EXERCISE BRIEF ▸ Every line from the one with "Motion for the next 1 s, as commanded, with" to the one with "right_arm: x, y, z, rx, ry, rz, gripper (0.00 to", including those two, is to be copied exactly; all other lines of the entries below are left out.

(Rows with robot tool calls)
☆ ☆ ☆ ☆ ☆

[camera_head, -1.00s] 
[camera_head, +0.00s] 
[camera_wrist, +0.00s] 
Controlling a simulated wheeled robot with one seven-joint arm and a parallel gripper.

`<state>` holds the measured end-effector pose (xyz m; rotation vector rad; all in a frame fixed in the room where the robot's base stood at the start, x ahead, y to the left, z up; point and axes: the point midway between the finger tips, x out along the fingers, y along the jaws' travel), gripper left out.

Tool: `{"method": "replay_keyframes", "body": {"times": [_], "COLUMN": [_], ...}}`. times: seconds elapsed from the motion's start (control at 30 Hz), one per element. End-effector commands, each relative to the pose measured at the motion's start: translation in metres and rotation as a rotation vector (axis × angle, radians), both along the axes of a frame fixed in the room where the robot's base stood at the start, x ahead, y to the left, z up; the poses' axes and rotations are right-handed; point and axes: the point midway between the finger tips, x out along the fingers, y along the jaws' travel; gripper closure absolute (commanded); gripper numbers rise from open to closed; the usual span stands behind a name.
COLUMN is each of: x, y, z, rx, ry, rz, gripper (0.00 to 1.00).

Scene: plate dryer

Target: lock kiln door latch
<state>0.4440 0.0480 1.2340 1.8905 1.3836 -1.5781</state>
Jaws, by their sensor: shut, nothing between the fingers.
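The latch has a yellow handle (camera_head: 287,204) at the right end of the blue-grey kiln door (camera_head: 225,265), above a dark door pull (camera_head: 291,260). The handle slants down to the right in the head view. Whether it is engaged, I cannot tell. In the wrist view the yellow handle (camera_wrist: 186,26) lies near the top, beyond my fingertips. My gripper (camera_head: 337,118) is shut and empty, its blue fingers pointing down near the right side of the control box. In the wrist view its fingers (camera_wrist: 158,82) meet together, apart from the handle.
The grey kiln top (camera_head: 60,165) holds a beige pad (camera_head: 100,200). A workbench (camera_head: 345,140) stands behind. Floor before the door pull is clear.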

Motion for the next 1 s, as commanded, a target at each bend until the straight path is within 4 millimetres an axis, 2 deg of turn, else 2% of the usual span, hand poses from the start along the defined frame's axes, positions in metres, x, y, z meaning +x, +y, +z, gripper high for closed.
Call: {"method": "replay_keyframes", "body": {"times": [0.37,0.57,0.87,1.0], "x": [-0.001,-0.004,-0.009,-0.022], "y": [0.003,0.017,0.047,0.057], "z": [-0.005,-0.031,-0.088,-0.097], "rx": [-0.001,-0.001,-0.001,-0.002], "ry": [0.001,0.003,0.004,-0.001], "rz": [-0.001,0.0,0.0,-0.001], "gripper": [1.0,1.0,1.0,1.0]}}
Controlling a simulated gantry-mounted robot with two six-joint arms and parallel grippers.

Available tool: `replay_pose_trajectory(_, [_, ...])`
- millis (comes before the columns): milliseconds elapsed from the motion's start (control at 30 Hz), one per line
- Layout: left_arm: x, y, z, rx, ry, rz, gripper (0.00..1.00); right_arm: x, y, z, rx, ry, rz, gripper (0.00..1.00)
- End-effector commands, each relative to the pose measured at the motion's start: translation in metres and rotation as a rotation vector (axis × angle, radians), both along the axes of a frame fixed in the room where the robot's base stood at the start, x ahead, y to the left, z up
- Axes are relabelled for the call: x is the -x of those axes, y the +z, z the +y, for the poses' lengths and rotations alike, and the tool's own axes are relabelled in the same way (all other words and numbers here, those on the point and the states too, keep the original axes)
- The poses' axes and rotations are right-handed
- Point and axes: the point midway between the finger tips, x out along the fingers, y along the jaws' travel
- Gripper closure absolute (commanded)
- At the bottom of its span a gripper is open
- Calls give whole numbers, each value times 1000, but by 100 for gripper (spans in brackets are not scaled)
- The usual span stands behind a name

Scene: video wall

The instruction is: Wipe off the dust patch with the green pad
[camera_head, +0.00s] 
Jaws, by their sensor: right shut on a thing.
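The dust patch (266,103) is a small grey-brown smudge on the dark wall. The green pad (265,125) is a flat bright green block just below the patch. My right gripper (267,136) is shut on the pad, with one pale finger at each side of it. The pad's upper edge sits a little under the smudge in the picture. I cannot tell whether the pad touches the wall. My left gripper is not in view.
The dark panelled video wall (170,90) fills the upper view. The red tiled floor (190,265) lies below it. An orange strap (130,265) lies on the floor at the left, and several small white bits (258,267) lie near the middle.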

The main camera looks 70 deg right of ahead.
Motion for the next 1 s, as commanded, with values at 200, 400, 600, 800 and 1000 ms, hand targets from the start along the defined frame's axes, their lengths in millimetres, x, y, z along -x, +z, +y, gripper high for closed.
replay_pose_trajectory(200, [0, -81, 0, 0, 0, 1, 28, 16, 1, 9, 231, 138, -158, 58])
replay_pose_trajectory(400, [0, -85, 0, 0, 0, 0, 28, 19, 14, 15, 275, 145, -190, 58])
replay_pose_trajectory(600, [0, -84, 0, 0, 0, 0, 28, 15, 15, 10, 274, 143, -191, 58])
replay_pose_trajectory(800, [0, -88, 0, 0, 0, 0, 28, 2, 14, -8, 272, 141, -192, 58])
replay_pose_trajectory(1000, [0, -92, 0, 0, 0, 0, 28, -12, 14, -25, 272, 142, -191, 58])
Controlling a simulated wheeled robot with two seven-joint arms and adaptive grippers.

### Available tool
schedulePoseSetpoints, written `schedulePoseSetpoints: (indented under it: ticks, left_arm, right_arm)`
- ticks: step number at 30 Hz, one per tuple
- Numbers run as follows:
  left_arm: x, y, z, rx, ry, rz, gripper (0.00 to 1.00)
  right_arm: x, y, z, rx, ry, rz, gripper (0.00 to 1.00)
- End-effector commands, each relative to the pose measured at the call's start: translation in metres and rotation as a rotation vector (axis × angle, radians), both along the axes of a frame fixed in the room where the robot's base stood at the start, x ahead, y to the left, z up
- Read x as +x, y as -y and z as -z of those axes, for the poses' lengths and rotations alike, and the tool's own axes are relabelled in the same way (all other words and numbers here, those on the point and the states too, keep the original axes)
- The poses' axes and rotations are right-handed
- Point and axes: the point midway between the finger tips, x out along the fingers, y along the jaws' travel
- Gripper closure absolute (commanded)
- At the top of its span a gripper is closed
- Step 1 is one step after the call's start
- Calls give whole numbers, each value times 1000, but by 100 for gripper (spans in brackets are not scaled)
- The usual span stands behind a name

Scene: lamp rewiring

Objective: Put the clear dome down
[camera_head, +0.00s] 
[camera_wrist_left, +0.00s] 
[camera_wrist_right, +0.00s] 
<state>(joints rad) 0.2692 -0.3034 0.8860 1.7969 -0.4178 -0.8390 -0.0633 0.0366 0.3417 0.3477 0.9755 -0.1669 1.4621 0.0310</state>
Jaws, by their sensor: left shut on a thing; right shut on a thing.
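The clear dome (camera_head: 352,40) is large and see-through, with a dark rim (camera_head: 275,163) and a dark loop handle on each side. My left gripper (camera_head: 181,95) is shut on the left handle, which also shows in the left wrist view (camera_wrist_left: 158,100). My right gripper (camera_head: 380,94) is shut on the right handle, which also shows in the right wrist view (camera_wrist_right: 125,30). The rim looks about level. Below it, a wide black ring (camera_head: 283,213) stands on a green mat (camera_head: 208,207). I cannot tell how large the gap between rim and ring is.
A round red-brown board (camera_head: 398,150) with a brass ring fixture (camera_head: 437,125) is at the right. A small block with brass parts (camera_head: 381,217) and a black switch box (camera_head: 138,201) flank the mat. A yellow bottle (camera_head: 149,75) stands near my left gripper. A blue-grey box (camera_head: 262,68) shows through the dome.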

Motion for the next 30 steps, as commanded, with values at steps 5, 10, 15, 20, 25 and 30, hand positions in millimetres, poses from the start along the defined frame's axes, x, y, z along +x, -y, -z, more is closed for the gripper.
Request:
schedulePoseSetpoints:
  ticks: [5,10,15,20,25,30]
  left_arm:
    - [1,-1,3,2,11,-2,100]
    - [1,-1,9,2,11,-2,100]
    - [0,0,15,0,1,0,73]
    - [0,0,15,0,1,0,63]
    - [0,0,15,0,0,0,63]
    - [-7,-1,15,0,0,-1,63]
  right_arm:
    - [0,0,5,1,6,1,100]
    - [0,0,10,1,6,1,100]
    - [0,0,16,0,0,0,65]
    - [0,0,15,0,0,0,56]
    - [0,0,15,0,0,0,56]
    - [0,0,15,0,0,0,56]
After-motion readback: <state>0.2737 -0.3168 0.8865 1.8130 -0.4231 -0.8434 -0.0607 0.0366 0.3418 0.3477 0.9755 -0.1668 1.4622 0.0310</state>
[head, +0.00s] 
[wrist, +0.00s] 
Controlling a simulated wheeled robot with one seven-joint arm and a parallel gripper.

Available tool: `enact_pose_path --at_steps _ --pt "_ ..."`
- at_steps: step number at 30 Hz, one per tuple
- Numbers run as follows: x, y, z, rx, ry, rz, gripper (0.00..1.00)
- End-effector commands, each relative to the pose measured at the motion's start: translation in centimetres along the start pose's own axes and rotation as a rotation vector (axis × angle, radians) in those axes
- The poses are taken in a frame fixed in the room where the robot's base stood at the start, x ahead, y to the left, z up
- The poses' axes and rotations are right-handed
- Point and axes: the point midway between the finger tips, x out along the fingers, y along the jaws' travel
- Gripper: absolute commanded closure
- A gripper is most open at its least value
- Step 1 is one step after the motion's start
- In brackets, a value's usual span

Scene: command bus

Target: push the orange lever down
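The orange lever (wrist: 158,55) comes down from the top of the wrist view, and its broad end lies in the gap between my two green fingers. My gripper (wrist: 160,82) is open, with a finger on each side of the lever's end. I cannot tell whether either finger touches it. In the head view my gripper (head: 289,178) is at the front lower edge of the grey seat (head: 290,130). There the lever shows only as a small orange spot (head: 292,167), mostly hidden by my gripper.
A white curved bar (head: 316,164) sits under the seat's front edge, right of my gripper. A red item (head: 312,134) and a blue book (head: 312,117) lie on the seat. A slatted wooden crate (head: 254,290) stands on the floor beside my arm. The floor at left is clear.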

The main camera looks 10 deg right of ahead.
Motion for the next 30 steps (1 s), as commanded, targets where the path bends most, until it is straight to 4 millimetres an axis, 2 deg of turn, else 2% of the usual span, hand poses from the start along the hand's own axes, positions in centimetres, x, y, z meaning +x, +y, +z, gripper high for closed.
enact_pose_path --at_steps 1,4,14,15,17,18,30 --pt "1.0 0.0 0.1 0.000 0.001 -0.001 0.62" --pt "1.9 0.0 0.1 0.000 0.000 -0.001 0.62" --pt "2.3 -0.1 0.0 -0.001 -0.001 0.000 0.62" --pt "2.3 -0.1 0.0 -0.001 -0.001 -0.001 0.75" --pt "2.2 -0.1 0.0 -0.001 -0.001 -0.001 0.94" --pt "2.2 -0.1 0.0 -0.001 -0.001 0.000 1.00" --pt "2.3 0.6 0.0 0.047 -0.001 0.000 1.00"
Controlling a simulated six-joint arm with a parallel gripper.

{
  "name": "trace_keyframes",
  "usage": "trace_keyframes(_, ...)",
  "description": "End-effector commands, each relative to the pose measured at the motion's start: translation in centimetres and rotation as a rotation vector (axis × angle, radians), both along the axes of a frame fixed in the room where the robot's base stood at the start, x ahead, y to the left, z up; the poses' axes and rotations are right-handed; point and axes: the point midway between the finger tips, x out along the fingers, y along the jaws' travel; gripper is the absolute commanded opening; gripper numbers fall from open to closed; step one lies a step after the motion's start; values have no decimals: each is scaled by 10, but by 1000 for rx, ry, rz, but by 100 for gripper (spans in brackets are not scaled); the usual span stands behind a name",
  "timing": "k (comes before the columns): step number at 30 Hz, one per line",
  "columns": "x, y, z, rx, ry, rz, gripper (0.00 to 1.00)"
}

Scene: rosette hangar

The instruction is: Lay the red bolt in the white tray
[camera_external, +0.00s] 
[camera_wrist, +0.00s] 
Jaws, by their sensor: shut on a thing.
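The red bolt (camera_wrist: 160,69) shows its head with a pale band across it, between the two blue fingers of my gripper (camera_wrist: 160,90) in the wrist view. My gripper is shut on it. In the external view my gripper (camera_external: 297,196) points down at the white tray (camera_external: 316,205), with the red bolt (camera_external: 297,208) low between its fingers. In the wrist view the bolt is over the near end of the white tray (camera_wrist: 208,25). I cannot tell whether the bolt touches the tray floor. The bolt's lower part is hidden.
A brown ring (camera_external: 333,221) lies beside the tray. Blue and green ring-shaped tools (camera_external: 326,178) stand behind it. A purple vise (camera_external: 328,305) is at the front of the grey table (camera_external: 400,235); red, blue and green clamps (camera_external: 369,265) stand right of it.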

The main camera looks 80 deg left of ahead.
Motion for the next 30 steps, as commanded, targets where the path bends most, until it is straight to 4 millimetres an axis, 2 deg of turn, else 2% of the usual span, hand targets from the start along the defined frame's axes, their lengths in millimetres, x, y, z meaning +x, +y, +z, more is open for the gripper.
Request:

☆ ☆ ☆ ☆ ☆

FULL ANSWER ▸
Motion for the next 1 s, as commanded, with values at 200, 400, 600, 800 and 1000 ms, hand targets from the start along the defined frame's axes, their lengths in millimetres, x, y, z along -x, +z, +y, gripper high for closed.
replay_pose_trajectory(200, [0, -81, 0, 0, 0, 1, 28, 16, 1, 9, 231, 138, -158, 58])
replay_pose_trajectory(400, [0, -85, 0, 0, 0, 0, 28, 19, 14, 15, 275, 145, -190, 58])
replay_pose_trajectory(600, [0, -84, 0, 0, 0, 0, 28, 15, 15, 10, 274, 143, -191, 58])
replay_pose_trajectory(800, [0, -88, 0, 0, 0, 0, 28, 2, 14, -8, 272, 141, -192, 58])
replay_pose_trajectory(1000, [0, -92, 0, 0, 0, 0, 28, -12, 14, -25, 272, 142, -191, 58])
Controlling a simulated wheeled robot with two seven-joint arms and adaptive grippers.

### Available tool
schedulePoseSetpoints, written `schedulePoseSetpoints: (indented under it: ticks, left_arm, right_arm)`
- ticks: step number at 30 Hz, one per tuple
- Numbers run as follows:
  left_arm: x, y, z, rx, ry, rz, gripper (0.00 to 1.00)
  right_arm: x, y, z, rx, ry, rz, gripper (0.00 to 1.00)

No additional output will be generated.